▶ **MATERIAL**
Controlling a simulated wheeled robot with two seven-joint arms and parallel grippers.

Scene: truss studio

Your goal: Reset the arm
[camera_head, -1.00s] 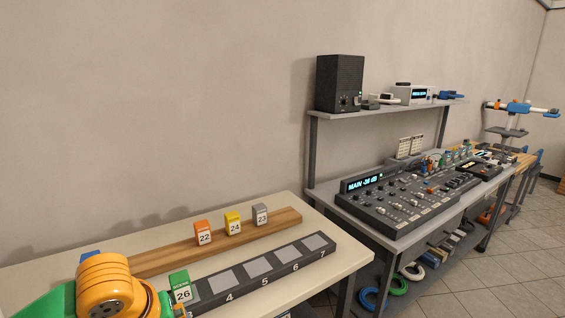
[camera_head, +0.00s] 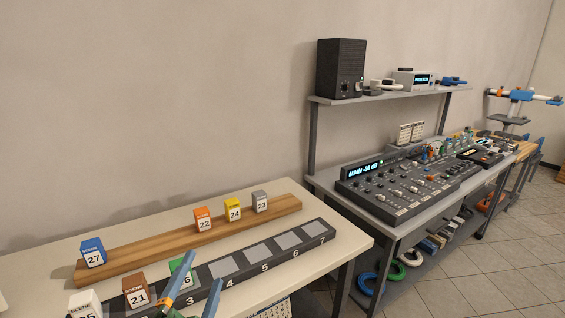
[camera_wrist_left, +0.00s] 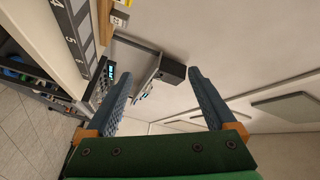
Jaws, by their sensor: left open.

▶ **TASK TO COMPLETE**
Reproduce the listing above from the line that contains "Your goal: Reset the arm" through its final line, exactly and with nothing added. Omit the images.

▶ **REPLY TO THE TASK**
Your goal: Reset the arm
[camera_head, -1.00s] 
[camera_head, +0.00s] 
[camera_wrist_left, +0.00s] 
Jaws, by their sensor: left open.

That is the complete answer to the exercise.